O último livro de Rogério Borralheiro

(Fotografia do Castelo da Piconha, na Galiza. Foto de JM)

Rogério Borralheiro
Tourém. Vila e Concelho. História de uma Honra de Barroso.
Edição da Junta de Freguesia de Tourém. Braga, 2008.

O autor deste livro não está mais entre nós. Morreu cheio de trabalho, antes do tempo pleno a que aspirava e que se esperava dele. Paz à sua alma e honra aos seus méritos e aos produtos do seu trabalho. Um deles aqui está, esta monografia histórica sobre Tourém, uma terra a que o ligavam não só laços de amizade com as gentes e as instituições, mas também curiosidades obsessivas e desafiadoras, as mesmas que alimentavam a sua sede de explicações sobre o seu torrão natal, o seu planalto Barrosão, o seu país.

Tive a honra e o dever de apresentar esta obra, até porque fui seu interlocutor durante o acto de criação, um interlocutor marginal, procurado mais pelas arritmias de sistematização, ou seja, por esse gosto de pôr em causa, do que pelo conhecimento de fontes ou de interpretação de documentos.

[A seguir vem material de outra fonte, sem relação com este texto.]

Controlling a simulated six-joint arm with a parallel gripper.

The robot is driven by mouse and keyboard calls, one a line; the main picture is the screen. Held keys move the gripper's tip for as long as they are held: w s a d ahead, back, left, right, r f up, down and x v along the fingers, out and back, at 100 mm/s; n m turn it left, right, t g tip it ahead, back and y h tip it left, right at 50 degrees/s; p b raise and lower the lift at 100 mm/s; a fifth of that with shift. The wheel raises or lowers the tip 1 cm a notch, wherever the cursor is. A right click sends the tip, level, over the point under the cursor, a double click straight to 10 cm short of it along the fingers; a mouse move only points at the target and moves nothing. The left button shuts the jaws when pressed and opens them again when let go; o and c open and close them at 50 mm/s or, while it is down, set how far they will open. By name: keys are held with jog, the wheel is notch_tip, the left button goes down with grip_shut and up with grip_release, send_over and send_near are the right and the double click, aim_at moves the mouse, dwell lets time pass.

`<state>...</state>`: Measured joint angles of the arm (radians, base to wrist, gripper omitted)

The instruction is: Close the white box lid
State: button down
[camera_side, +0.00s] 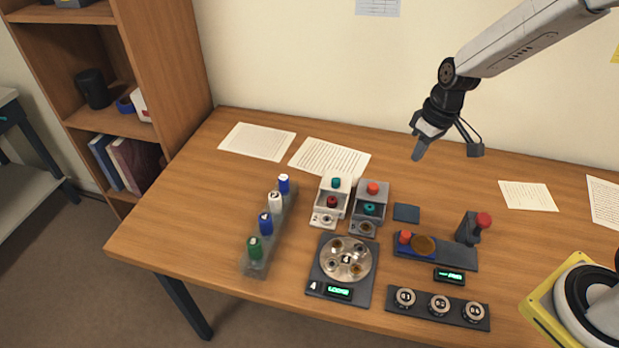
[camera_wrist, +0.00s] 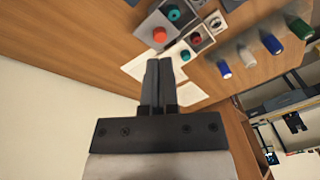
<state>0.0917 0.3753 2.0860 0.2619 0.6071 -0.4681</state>
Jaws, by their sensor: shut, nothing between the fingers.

A perplexidade do Rogério polarizou-se nessa realidade a que a história chamou Castelo da Piconha e que os documentos referem como centro da logística militar para a defesa de fronteira e de um território concelhio que englobava um conjunto de lugares que hoje são Tourém e as terras do Couto Misto de Rubiás, Meaus e Santiago. Ora quem por ali passe hoje não tem dados que lhe possibilitem encaixar os fraguedos em tão importante imaginário concelhio. Mas é assim mesmo o desafio da história: procurar o que soubemos que existiu e que hoje não vemos ou que temos dificuldade em compreender.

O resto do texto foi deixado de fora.